━━━━━ DATASET RECORDS

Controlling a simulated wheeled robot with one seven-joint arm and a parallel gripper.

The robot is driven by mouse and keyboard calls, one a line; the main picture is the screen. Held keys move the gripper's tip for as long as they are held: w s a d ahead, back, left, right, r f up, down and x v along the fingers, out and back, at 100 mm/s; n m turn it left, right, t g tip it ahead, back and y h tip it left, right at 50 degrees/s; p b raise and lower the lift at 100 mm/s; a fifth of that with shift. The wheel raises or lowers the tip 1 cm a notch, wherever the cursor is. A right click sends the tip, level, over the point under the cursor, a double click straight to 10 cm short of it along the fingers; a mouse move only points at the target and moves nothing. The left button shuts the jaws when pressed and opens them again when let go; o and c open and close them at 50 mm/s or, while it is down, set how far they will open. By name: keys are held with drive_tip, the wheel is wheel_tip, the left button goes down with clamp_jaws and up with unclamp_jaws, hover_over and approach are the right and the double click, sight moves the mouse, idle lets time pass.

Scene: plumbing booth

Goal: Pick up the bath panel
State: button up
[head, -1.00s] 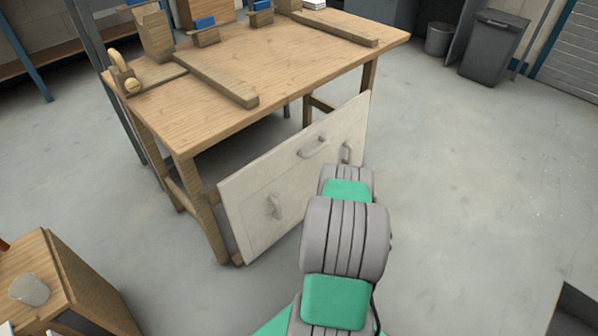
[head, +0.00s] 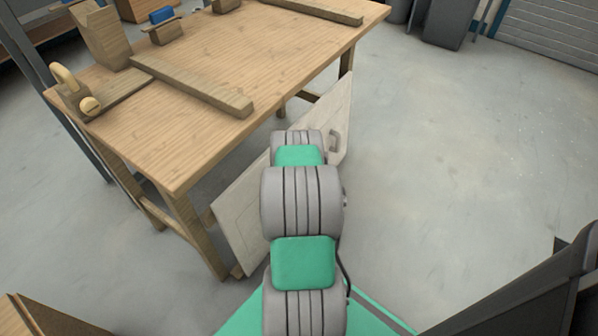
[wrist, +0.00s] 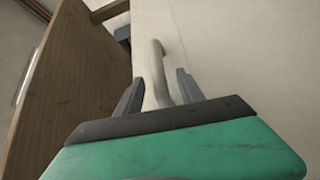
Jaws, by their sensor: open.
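The bath panel (head: 240,219) is a pale flat board leaning against the near side of the wooden workbench, its lower edge near the floor. My arm hides its middle in the head view; one handle (head: 334,140) shows at its right end. In the wrist view the panel (wrist: 240,50) fills the right side. My gripper (wrist: 157,92) is open, with its two dark fingers on either side of a pale handle (wrist: 155,70) on the panel. The handle reaches down between the fingers; I cannot tell whether they touch it.
A wooden box corner (head: 45,318) is at lower left. A dark object (head: 530,290) is at lower right. The floor at right is clear.

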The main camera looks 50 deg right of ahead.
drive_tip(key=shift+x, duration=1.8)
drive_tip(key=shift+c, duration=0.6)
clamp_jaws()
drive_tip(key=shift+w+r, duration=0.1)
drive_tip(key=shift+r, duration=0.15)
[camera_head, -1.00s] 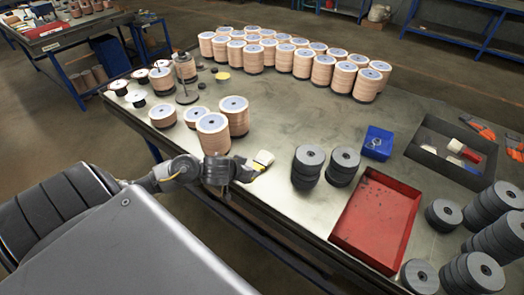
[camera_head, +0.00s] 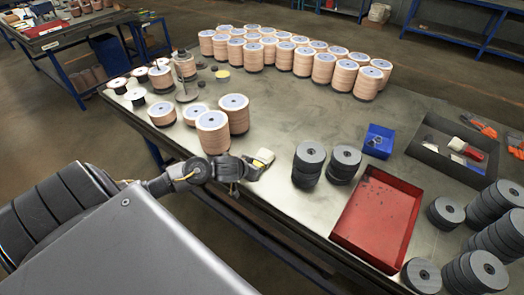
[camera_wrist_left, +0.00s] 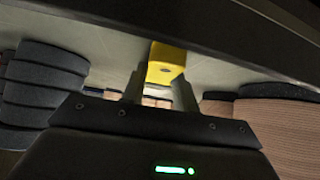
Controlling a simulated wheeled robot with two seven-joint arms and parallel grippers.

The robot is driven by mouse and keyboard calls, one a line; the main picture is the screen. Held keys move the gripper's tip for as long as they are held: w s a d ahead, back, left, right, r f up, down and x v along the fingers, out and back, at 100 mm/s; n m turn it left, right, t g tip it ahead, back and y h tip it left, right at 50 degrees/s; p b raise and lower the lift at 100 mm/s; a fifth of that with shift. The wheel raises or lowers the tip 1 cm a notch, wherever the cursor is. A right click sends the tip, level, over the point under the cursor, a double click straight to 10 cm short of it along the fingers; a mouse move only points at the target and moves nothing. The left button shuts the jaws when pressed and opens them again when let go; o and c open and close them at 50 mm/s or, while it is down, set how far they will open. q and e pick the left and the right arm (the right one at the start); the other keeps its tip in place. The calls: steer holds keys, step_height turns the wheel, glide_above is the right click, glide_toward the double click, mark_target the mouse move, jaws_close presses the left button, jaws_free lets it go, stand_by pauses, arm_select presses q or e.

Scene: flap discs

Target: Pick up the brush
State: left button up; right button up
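The brush (camera_head: 263,156) has a pale head and a yellow handle. It is at the near edge of the table, left of the dark disc stacks. My left gripper (camera_head: 247,170) is at its handle in the head view and hides part of it. In the left wrist view the yellow handle (camera_wrist_left: 166,64) shows at the tips of the two fingers (camera_wrist_left: 158,88), one finger to each side. I cannot tell whether the fingers press on it. My right gripper is not in view.
Tan disc stacks (camera_head: 212,132) stand just behind my left gripper. Dark disc stacks (camera_head: 308,160) stand right of the brush. A red tray (camera_head: 378,212), a blue box (camera_head: 379,141) and a grey tray (camera_head: 427,153) are further right. The table middle (camera_head: 290,110) is clear.

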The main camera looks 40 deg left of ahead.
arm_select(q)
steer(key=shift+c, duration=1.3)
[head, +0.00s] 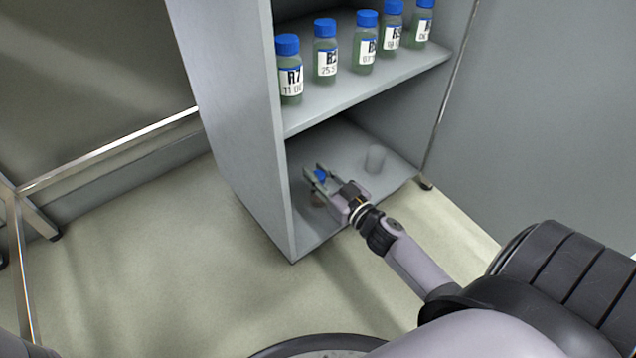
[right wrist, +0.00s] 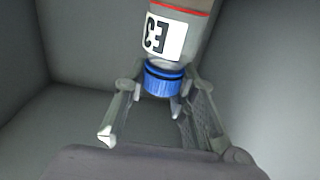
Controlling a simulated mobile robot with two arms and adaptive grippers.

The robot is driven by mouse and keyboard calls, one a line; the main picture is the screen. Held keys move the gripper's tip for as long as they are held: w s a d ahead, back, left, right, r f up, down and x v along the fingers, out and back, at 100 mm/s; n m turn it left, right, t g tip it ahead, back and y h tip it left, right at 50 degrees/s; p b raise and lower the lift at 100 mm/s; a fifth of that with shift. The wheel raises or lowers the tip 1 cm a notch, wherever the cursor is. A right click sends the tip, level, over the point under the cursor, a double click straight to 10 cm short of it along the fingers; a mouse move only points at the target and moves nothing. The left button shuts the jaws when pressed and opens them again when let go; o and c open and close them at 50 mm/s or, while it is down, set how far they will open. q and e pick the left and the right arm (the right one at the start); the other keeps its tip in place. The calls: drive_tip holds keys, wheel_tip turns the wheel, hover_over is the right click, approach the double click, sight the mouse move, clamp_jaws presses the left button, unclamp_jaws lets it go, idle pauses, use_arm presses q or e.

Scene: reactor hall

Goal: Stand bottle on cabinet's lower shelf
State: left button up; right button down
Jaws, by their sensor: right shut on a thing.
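My right gripper (head: 318,173) reaches into the lower compartment of the grey cabinet (head: 238,125). It is shut on a bottle with a blue cap (head: 321,176); in the head view the fingers hide much of the bottle. In the right wrist view the bottle's blue cap (right wrist: 163,80) sits between the fingers, and the body with a white label and a red line extends away from the gripper. The bottle is over the lower shelf (head: 400,172), near its left side. Whether its base touches the shelf I cannot tell. My left gripper is not in view.
Several blue-capped bottles stand in a row on the upper shelf (head: 350,92), above my arm. The cabinet's left side panel is close to the held bottle. Metal frame legs (head: 12,200) stand at the left.

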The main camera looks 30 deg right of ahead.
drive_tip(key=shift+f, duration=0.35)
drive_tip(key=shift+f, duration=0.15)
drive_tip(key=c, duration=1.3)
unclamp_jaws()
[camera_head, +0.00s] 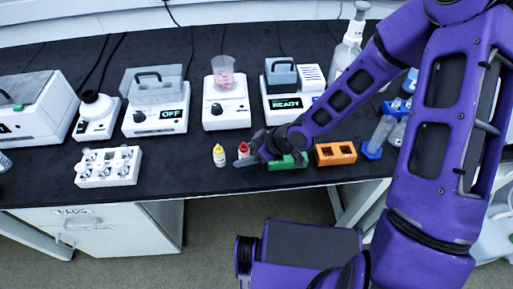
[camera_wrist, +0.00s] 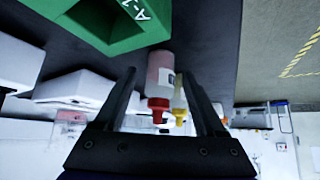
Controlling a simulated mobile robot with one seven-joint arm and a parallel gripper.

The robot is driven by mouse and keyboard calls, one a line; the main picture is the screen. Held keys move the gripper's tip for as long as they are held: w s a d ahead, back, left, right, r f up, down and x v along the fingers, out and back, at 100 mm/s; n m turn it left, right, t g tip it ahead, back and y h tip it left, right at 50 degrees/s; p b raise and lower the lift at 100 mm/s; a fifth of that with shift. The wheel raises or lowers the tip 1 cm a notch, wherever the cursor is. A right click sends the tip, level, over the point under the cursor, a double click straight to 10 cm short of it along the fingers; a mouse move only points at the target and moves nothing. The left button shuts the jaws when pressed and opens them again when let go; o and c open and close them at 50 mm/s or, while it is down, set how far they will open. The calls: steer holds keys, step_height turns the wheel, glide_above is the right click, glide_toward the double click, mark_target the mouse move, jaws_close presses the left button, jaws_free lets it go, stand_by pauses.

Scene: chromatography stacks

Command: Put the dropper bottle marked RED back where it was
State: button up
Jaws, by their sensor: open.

━━━━━━━━━━

→ **SHORT TASK**:
Gather and return every line that holds the string "Goal".

→ **EXPECTED ANSWER**:
Goal: Pick up the bath panel
Goal: Stand bottle on cabinet's lower shelf

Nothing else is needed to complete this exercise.